======== Data segment

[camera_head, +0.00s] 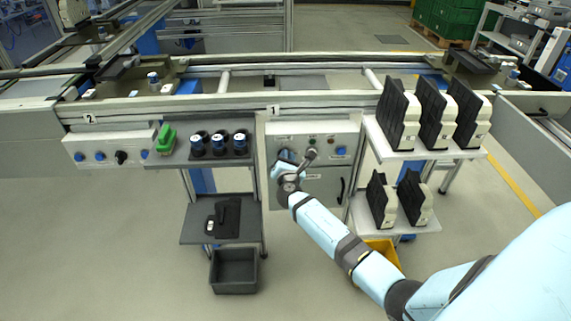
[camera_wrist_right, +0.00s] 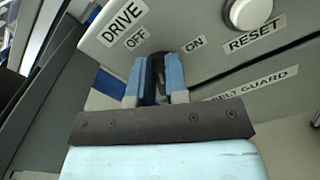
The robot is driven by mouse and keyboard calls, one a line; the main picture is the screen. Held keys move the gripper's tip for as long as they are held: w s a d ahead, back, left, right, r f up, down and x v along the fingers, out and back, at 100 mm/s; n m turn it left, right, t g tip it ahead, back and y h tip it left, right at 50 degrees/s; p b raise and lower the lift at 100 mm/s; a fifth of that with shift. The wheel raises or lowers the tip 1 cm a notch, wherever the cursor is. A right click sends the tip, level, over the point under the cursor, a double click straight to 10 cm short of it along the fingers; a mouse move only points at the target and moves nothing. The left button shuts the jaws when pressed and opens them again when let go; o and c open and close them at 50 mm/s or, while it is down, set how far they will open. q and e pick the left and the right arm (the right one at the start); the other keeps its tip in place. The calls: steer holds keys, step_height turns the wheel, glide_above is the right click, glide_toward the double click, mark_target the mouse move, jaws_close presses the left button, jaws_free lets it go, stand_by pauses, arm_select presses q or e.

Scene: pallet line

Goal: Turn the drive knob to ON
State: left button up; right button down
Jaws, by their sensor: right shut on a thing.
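The drive knob (camera_wrist_right: 157,66) is a dark knob on the light grey control panel, below the labels DRIVE, OFF and ON in the right wrist view. My right gripper (camera_wrist_right: 160,74) has its two light blue fingers on either side of the knob, shut on it. The fingers hide part of the knob, so its exact setting is hard to tell. In the head view my right gripper (camera_head: 284,157) is at the left part of the grey control cabinet (camera_head: 290,130) and covers the knob. My left gripper is not in view.
A white RESET button (camera_wrist_right: 250,12) sits right of the knob. A blue knob (camera_head: 342,152) is on the cabinet's right. Shelves (camera_head: 437,154) with black-and-white parts stand right; a grey shelf (camera_head: 180,156) with blue-topped parts stands left. A dark bin (camera_head: 233,271) is below.

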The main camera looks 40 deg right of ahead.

================

**What to work on**
All the material shown above is to be copied exactly, with no pictures carried over.

**Correct result**
[camera_head, +0.00s] 
[camera_wrist_right, +0.00s] 
The robot is driven by mouse and keyboard calls, one a line; the main picture is the screen. Held keys move the gripper's tip for as long as they are held: w s a d ahead, back, left, right, r f up, down and x v along the fingers, out and back, at 100 mm/s; n m turn it left, right, t g tip it ahead, back and y h tip it left, right at 50 degrees/s; p b raise and lower the lift at 100 mm/s; a fifth of that with shift. The wheel raises or lowers the tip 1 cm a notch, wherever the cursor is. A right click sends the tip, level, over the point under the cursor, a double click straight to 10 cm short of it along the fingers; a mouse move only points at the target and moves nothing. The left button shuts the jaws when pressed and opens them again when let go; o and c open and close them at 50 mm/s or, while it is down, set how far they will open. q and e pick the left and the right arm (the right one at the start); the other keeps its tip in place. The calls: steer holds keys, step_height turns the wheel, glide_above is the right click, glide_toward the double click, mark_target the mouse move, jaws_close presses the left button, jaws_free lets it go, stand_by pauses, arm_select presses q or e.

Scene: pallet line

Goal: Turn the drive knob to ON
State: left button up; right button down
Jaws, by their sensor: right shut on a thing.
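The drive knob (camera_wrist_right: 157,66) is a dark knob on the light grey control panel, below the labels DRIVE, OFF and ON in the right wrist view. My right gripper (camera_wrist_right: 160,74) has its two light blue fingers on either side of the knob, shut on it. The fingers hide part of the knob, so its exact setting is hard to tell. In the head view my right gripper (camera_head: 284,157) is at the left part of the grey control cabinet (camera_head: 290,130) and covers the knob. My left gripper is not in view.
A white RESET button (camera_wrist_right: 250,12) sits right of the knob. A blue knob (camera_head: 342,152) is on the cabinet's right. Shelves (camera_head: 437,154) with black-and-white parts stand right; a grey shelf (camera_head: 180,156) with blue-topped parts stands left. A dark bin (camera_head: 233,271) is below.

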The main camera looks 40 deg right of ahead.

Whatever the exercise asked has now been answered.